• [Given material]:
-- begin --
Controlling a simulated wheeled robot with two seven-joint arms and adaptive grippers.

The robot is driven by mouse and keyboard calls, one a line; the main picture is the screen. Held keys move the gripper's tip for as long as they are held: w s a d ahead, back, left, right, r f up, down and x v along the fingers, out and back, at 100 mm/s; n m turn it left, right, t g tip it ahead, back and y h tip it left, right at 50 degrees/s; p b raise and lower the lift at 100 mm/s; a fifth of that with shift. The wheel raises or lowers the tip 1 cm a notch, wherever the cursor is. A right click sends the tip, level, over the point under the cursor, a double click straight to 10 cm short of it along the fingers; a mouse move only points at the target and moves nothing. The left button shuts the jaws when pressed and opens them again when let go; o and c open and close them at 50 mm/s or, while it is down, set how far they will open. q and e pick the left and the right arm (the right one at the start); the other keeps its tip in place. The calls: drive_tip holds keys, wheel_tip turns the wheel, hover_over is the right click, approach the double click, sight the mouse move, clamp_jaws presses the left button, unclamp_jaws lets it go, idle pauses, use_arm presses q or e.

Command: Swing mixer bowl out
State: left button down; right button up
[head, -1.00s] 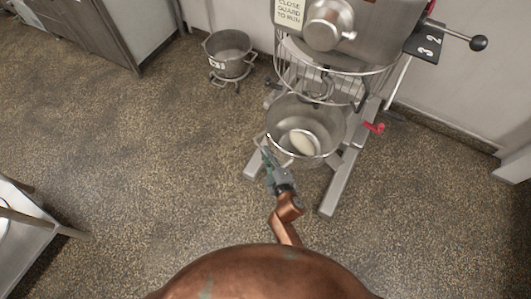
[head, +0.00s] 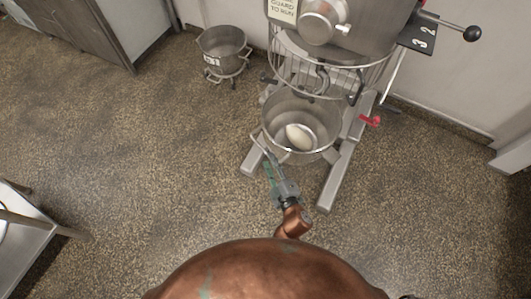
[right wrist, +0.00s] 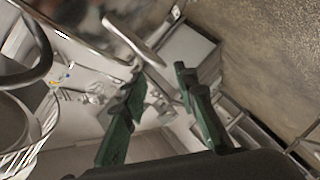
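The metal mixer bowl (head: 275,118) sits low in the mixer (head: 335,45), between its legs, below the wire guard (head: 340,82). A pale lump of dough (head: 299,136) lies in it. A bar handle (head: 256,141) sticks out at the bowl's front left. My right gripper (head: 268,163) is just below this handle in the head view. A pale bar (right wrist: 132,40), likely the handle, ends just beyond the fingertips. My left gripper is not in view.
A second metal bowl (head: 222,48) stands on a wheeled dolly at the back left. A red lever (head: 370,121) is on the mixer's right side. A metal table (head: 30,240) is at the left edge. The floor left of the mixer is clear.

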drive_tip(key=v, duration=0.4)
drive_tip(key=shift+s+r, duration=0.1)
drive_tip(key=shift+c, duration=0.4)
-- end --
• [Task brief]: Images in the data above are to be skipped. Retype all other material exactly.

• [Answer]:
Controlling a simulated wheeled robot with two seven-joint arms and adaptive grippers.

The robot is driven by mouse and keyboard calls, one a line; the main picture is the screen. Held keys move the gripper's tip for as long as they are held: w s a d ahead, back, left, right, r f up, down and x v along the fingers, out and back, at 100 mm/s; n m turn it left, right, t g tip it ahead, back and y h tip it left, right at 50 degrees/s; p b raise and lower the lift at 100 mm/s; a fifth of that with shift. The wheel raises or lowers the tip 1 cm a notch, wherever the cursor is. A right click sends the tip, level, over the point under the cursor, a double click straight to 10 cm short of it along the fingers; a mouse move only points at the target and moves nothing. The left button shuts the jaws when pressed and opens them again when let go; o and c open and close them at 50 mm/s or, while it is down, set how far they will open. q and e pick the left and the right arm (the right one at the start); the other keeps its tip in place. The calls: drive_tip holds keys, wheel_tip turns the wheel, hover_over is the right click, approach the double click, sight the mouse move, clamp_jaws presses the left button, unclamp_jaws lets it go, idle pauses, use_arm presses q or e.

Command: Swing mixer bowl out
State: left button down; right button up
[head, -1.00s] 
[head, +0.00s] 
[right wrist, +0.00s] 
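The metal mixer bowl (head: 275,118) sits low in the mixer (head: 335,45), between its legs, below the wire guard (head: 340,82). A pale lump of dough (head: 299,136) lies in it. A bar handle (head: 256,141) sticks out at the bowl's front left. My right gripper (head: 268,163) is just below this handle in the head view. A pale bar (right wrist: 132,40), likely the handle, ends just beyond the fingertips. My left gripper is not in view.
A second metal bowl (head: 222,48) stands on a wheeled dolly at the back left. A red lever (head: 370,121) is on the mixer's right side. A metal table (head: 30,240) is at the left edge. The floor left of the mixer is clear.

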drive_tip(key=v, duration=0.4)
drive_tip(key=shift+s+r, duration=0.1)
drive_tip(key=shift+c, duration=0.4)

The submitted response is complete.